** START OF Records supplied **

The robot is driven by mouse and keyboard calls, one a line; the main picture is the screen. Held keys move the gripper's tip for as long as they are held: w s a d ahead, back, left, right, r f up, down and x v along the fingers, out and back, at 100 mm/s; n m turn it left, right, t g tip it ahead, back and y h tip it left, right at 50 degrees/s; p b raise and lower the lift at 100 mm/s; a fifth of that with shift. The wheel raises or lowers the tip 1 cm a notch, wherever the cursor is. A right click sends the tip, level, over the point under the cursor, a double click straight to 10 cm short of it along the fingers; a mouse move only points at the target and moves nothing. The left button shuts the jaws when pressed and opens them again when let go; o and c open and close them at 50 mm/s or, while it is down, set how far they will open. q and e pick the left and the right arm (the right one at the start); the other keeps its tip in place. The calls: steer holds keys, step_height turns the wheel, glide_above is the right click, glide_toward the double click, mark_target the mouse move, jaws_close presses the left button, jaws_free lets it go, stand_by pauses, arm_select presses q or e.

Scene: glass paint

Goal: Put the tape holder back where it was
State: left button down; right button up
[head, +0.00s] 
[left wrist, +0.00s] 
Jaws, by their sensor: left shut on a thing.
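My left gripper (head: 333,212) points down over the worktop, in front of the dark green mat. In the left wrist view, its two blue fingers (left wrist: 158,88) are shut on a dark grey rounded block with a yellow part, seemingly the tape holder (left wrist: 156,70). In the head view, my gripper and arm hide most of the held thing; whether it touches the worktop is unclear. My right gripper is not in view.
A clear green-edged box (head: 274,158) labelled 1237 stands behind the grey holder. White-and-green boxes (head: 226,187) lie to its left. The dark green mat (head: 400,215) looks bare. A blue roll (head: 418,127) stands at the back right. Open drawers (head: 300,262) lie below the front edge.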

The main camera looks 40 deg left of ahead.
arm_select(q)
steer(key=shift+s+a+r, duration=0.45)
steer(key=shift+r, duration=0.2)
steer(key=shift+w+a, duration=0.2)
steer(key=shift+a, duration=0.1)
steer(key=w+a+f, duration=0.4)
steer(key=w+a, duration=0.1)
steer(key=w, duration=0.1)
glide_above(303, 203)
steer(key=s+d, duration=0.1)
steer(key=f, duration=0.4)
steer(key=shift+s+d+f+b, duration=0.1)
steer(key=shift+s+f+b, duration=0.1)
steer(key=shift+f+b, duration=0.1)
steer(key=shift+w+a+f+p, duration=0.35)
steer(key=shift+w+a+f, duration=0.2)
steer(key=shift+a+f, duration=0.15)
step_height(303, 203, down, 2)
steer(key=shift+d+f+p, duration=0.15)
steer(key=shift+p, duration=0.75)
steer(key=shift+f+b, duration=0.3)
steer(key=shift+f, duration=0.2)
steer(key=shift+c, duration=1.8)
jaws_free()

** END OF Records supplied **
** START OF Records supplied **

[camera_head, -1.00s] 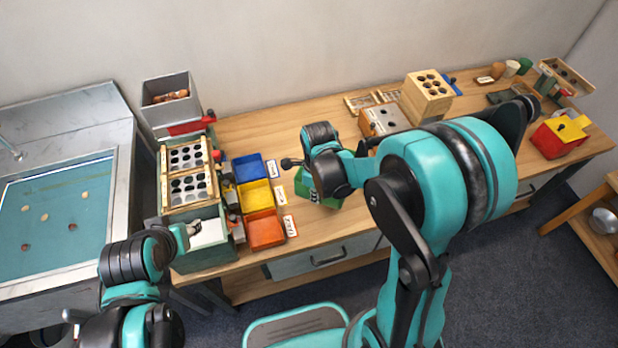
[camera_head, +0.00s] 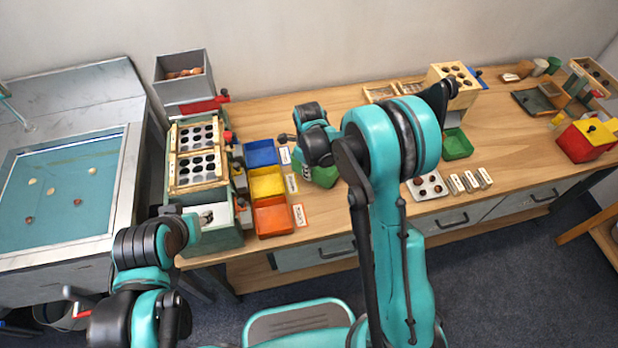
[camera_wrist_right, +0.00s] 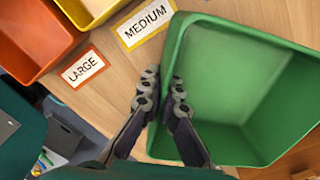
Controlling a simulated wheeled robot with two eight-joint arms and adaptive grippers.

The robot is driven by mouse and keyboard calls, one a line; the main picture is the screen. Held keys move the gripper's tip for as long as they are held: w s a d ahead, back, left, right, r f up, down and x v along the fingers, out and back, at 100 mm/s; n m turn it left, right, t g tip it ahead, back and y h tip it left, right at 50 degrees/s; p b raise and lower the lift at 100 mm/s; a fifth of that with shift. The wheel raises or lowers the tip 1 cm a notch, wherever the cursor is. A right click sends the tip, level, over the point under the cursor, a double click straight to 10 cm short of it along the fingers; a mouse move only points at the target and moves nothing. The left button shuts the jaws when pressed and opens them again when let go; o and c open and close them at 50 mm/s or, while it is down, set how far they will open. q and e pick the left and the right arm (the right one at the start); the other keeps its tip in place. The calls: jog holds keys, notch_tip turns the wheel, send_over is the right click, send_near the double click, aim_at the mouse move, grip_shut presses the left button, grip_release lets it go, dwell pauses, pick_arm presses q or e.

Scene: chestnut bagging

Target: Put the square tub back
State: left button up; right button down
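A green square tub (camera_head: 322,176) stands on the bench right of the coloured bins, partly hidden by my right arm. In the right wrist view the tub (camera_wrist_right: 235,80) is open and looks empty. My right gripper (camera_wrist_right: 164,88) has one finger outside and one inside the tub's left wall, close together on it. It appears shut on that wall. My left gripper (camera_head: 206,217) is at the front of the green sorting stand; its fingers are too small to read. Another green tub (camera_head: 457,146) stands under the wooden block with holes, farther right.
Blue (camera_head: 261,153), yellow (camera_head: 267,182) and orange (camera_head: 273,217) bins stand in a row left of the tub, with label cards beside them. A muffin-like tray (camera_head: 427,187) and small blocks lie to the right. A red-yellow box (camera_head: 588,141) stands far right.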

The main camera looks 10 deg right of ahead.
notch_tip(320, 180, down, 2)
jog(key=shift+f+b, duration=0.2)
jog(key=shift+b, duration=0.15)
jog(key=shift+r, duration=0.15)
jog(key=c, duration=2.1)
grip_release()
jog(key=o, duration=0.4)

** END OF Records supplied **
** START OF Records supplied **

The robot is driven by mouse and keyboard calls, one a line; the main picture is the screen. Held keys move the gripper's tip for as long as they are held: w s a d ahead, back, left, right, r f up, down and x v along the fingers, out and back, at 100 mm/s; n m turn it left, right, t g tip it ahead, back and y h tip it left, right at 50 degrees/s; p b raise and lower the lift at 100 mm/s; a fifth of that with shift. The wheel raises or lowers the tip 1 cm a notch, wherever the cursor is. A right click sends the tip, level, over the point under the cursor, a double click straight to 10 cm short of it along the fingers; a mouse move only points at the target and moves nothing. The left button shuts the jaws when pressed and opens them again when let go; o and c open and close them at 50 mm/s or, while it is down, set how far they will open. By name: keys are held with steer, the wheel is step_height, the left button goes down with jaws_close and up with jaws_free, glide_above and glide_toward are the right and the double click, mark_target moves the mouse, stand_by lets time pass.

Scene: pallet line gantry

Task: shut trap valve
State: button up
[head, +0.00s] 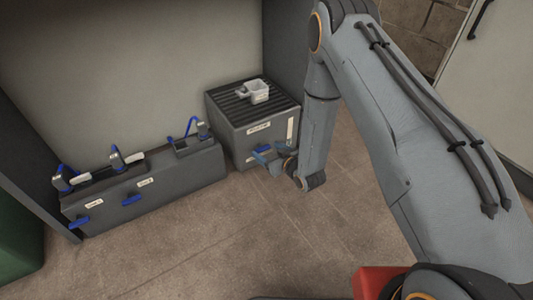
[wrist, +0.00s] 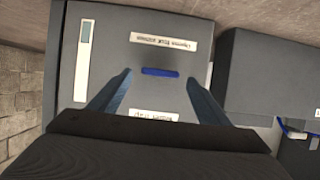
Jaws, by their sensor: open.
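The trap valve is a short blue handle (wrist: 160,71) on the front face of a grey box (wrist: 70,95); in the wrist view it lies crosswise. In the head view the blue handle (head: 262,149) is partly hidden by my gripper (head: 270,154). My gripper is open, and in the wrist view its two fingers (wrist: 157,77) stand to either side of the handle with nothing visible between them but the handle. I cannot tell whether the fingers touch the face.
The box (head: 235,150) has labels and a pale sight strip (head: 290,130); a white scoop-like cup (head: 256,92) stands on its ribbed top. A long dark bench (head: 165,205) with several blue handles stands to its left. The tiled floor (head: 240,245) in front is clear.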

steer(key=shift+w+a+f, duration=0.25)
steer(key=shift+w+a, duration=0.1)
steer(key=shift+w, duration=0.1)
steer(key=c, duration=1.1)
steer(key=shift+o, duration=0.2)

** END OF Records supplied **

_What you will do_. Using the entries above, repeat exactly the lines from the one with "[camera_wrist_right, +0.00s]" to the one with "Target: Put the square tub back", both included, and leave the pictures behind.

_Output below_.
[camera_wrist_right, +0.00s] 
Controlling a simulated wheeled robot with two eight-joint arms and adaptive grippers.

The robot is driven by mouse and keyboard calls, one a line; the main picture is the screen. Held keys move the gripper's tip for as long as they are held: w s a d ahead, back, left, right, r f up, down and x v along the fingers, out and back, at 100 mm/s; n m turn it left, right, t g tip it ahead, back and y h tip it left, right at 50 degrees/s; p b raise and lower the lift at 100 mm/s; a fifth of that with shift. The wheel raises or lowers the tip 1 cm a notch, wherever the cursor is. A right click sends the tip, level, over the point under the cursor, a double click straight to 10 cm short of it along the fingers; a mouse move only points at the target and moves nothing. The left button shuts the jaws when pressed and opens them again when let go; o and c open and close them at 50 mm/s or, while it is down, set how far they will open. q and e pick the left and the right arm (the right one at the start); the other keeps its tip in place. The calls: jog holds keys, notch_tip turns the wheel, send_over is the right click, send_near the double click, aim_at the mouse move, grip_shut presses the left button, grip_release lets it go, dwell pauses, pick_arm presses q or e.

Scene: chestnut bagging

Target: Put the square tub back

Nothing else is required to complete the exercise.